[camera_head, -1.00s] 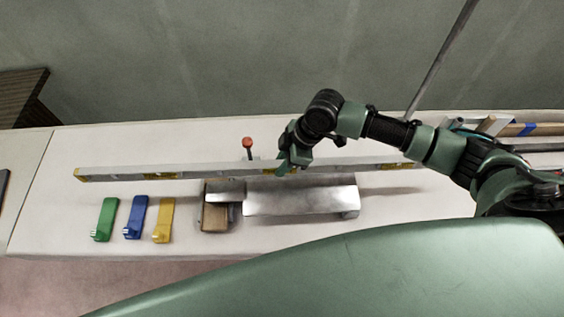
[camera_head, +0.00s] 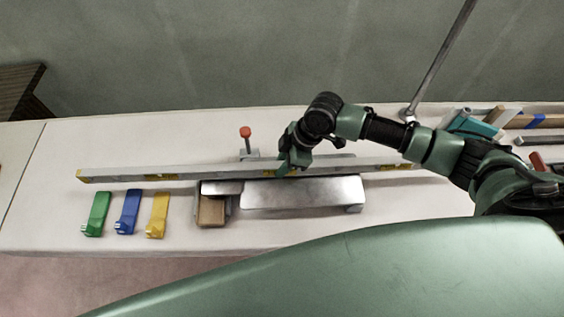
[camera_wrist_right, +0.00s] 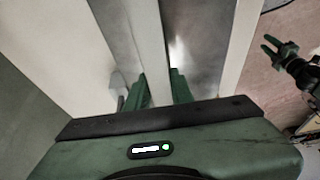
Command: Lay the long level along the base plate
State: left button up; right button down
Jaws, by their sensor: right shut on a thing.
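The long level (camera_head: 140,173), a pale bar with yellow ends, runs left to right across the table in the head view. My right gripper (camera_head: 288,166) is shut on it right of its middle. In the right wrist view the level (camera_wrist_right: 147,35) passes between my green fingers (camera_wrist_right: 160,90). The shiny metal base plate (camera_head: 303,193) lies beneath and on the near side of the level, and the level hides part of it. I cannot tell whether they touch. My left gripper (camera_wrist_right: 272,46) is apart from them in the wrist view, its fingers spread and empty.
A red-knobbed clamp (camera_head: 245,145) stands behind the level. Green (camera_head: 96,214), blue (camera_head: 128,212) and yellow (camera_head: 158,214) pieces lie at the front left. A brown block (camera_head: 211,211) sits left of the plate. Several bars (camera_head: 520,122) and a post (camera_head: 432,70) are at right.

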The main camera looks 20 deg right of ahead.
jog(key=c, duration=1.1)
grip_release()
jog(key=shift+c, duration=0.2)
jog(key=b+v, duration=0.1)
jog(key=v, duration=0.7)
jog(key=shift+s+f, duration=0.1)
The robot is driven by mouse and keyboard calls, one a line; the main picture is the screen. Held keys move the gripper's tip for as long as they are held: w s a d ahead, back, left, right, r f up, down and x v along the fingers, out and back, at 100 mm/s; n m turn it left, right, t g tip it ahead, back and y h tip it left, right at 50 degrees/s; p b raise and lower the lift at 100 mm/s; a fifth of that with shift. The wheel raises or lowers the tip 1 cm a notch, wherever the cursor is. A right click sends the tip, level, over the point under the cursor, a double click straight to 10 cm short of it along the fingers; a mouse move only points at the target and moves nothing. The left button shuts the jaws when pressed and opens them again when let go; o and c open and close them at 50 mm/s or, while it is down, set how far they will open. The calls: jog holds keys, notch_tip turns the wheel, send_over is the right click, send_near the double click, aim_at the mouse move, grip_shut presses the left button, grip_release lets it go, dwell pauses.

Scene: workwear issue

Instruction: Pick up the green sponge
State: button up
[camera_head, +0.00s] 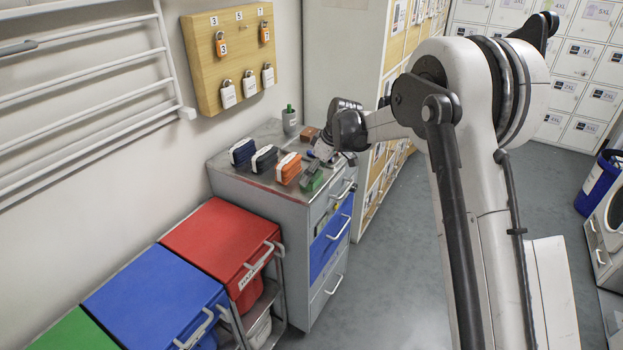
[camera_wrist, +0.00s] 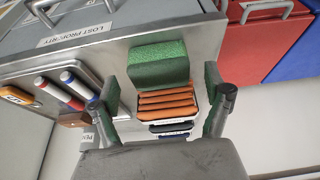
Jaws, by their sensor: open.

Work required: Check all the records above and select each line where the string "State" is found.

Solution:
State: left button up; right button down
State: button up

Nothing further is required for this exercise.